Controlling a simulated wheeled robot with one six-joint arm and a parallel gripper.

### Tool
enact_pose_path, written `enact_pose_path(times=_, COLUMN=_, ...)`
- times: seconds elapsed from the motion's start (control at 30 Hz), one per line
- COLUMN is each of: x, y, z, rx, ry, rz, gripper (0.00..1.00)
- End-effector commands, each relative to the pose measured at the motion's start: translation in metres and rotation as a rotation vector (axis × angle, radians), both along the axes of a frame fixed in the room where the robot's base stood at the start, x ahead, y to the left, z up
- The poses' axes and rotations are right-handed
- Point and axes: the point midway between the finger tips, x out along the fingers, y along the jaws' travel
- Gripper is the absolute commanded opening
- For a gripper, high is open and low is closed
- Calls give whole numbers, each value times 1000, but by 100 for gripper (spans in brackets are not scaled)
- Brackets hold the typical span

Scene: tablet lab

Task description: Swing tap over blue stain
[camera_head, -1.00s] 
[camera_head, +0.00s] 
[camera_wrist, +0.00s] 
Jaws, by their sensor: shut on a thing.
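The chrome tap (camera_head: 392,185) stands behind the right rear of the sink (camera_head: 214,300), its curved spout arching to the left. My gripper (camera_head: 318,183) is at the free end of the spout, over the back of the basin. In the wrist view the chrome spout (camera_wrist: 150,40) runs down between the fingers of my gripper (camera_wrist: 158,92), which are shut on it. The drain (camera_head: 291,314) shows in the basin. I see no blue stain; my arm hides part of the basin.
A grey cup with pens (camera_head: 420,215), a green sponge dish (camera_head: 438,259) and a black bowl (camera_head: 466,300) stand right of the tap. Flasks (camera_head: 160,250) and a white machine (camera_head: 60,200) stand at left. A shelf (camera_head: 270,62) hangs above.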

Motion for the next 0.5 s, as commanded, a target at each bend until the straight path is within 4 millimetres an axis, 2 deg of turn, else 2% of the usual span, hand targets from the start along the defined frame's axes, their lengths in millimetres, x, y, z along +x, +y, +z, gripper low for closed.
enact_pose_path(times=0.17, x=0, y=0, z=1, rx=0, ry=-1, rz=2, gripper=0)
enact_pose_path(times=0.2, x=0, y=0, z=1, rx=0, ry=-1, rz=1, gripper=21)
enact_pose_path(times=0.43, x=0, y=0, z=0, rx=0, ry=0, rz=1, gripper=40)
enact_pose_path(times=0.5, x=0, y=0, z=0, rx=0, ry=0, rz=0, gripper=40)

━━━━

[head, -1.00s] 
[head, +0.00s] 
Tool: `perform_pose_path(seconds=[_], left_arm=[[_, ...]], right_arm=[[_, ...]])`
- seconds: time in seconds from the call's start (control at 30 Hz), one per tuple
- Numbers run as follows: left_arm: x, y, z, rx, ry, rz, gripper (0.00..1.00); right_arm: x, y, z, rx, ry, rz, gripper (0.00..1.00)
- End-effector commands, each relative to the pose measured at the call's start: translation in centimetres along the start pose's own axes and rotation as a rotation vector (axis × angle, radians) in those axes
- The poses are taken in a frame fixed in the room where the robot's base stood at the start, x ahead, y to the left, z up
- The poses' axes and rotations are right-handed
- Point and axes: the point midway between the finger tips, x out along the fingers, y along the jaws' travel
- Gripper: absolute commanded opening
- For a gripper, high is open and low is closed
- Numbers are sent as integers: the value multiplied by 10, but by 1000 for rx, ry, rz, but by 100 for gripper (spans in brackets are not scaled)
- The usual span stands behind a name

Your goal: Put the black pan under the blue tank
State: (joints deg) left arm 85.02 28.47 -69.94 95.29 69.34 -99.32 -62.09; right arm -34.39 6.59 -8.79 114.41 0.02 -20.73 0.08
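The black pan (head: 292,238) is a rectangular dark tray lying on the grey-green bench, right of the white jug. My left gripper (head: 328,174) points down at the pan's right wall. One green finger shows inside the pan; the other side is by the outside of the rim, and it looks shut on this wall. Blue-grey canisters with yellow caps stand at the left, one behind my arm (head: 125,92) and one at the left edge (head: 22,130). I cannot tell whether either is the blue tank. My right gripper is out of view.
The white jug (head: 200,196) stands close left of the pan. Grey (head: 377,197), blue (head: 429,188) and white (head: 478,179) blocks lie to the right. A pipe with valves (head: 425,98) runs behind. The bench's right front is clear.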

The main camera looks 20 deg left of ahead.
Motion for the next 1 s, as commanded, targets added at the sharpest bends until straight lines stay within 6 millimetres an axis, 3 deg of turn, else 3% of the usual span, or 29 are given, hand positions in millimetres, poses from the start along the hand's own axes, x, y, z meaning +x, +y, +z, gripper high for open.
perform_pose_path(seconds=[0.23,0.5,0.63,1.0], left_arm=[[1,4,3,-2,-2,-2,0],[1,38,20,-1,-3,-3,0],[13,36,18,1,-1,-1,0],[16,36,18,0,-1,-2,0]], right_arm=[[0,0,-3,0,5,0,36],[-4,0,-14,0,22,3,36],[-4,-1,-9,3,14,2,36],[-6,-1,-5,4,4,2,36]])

━━━━

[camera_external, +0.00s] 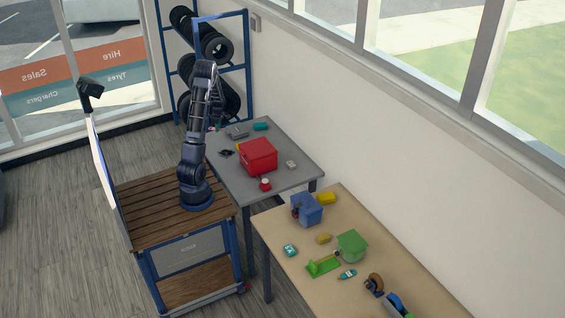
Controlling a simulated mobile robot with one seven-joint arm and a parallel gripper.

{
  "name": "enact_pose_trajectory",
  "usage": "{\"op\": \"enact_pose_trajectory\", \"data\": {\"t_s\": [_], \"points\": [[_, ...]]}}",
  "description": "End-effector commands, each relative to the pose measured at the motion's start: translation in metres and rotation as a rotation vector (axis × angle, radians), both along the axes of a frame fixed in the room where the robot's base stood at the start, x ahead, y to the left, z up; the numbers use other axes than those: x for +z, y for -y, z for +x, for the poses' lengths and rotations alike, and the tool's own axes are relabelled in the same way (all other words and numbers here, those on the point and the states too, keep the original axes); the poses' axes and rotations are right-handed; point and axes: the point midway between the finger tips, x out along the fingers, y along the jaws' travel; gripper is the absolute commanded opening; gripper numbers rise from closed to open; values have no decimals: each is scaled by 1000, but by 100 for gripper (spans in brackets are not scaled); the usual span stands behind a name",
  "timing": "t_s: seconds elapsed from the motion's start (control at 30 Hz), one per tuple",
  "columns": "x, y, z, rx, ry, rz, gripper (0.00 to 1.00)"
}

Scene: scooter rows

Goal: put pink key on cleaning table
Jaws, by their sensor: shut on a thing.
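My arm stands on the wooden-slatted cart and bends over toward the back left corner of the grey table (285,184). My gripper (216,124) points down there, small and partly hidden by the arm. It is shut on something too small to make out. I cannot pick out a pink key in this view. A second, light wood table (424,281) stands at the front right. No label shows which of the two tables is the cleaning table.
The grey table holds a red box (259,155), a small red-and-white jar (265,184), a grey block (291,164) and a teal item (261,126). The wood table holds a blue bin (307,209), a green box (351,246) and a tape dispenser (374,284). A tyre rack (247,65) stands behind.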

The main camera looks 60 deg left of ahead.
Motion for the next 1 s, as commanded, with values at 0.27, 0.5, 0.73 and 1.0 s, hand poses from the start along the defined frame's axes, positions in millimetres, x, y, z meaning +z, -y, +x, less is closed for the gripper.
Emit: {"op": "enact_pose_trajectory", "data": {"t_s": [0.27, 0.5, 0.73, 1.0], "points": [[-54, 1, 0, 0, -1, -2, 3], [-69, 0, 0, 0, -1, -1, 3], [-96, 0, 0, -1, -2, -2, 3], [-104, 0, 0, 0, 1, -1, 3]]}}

━━━━

Pick out all lines containing the string "main".

* _Reply to the exercise_:
The main camera looks 20 deg left of ahead.
The main camera looks 60 deg left of ahead.

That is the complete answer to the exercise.